June 24, 2011
Exploring Oregon’s Coquille Bank
This is part of a series of posts about our Pacific Hotspots expedition. Today’s highlight: prehistoric hagfish.
Oregon Leg, Day 4
Today we ran the R/V Miss Linda twenty miles west of Bandon, Oregon to Coquille Bank. This offshore bank, also known as the Bandon High Spot, rises up off the continental shelf break to a relatively shallow 300 feet in depth. Oceana worked to protect this area from bottom trawling in 2005. The regulations went into place in 2006 and now five years after the area was protected, we had the chance to dive there with the ROV.
In 2007, Drs. Mark Hixon and Brian Tissot published a scientific paper on the effects of bottom trawling at Coquille Bank. They found striking differences in the seafloor communities between heavily trawled and untrawled areas including more fish abundance and more diversity in the untrawled areas. They also found that bottom trawling affects marine life living in soft sediments and not just rocky seafloor habitats.
We completed four dives to a maximum depth of 680 feet. The seafloor was dark, a mix of rich muddy sediments, boulders, sand and bedrock. The eerie seafloor was scattered with interesting bottom feeders not seen at our shallower dives. Creatures like hagfish, which look like eels but date back approximately 550 million years and are the only living animals that have a skull but not a vertebral column. The ROV also found a cryptic looking box crab, sole, rosethorn rockfish, prawns, small corals and large vase sponges.

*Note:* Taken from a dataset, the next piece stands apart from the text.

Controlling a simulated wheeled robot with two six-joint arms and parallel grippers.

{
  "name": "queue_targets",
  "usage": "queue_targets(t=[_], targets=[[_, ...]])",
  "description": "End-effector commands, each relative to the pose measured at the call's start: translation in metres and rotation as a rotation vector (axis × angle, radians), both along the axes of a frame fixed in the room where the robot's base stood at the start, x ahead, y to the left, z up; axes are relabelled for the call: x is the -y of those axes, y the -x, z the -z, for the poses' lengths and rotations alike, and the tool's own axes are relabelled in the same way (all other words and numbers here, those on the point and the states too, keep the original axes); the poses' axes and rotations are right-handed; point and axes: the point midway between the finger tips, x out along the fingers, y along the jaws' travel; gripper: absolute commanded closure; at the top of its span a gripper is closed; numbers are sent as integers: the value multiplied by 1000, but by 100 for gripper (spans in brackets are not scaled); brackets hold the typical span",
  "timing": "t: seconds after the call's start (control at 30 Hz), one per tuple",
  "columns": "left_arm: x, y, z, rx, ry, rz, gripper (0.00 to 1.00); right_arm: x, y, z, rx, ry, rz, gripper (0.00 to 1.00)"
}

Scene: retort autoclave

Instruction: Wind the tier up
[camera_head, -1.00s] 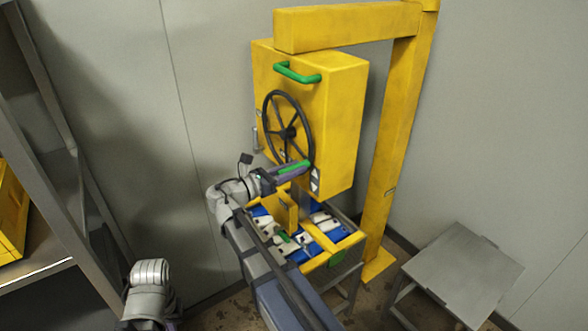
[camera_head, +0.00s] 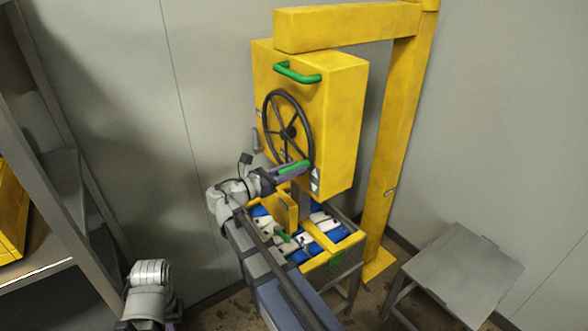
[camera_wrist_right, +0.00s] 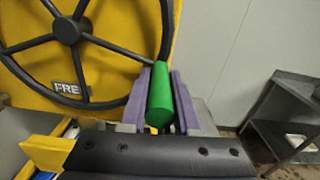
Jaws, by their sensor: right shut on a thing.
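The black handwheel (camera_head: 287,128) is on the face of a yellow hoist box (camera_head: 335,120). Its green crank grip (camera_head: 294,166) sticks out from the lower right of the rim. My right gripper (camera_head: 290,169) is shut on that green grip. In the right wrist view the purple fingers lie on both sides of the green grip (camera_wrist_right: 160,98), with the wheel (camera_wrist_right: 68,35) behind. Below the box stands a yellow tier (camera_head: 347,243) holding blue and white packs. My left gripper is not visible; only part of my left arm shows at the bottom left.
A yellow post and beam (camera_head: 395,140) frame the hoist on the right. A green handle (camera_head: 297,74) is high on the box. A grey table (camera_head: 455,272) stands at the lower right. A grey rack (camera_head: 60,190) with a yellow crate (camera_head: 10,215) is at the left.

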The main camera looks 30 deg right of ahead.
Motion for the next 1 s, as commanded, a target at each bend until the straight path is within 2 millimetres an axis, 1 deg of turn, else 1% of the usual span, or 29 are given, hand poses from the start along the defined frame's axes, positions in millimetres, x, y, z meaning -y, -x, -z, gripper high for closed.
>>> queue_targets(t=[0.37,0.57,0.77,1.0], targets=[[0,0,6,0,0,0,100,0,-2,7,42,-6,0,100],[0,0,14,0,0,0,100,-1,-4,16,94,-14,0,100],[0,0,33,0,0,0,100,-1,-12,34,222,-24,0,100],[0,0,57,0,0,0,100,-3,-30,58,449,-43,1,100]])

On the surface sixteen albatross followed the Miss Linda, porpoise surfed the waves of her bow, and humpback whales passed behind.
Coquille Bank is certainly a Pacific Ocean hotspot. We were fortunate to get out there. We didn’t originally plan to go that far offshore but given how hard we worked to protect this area, we decided to go for it. As our captain says, “I love it when a plan comes together.”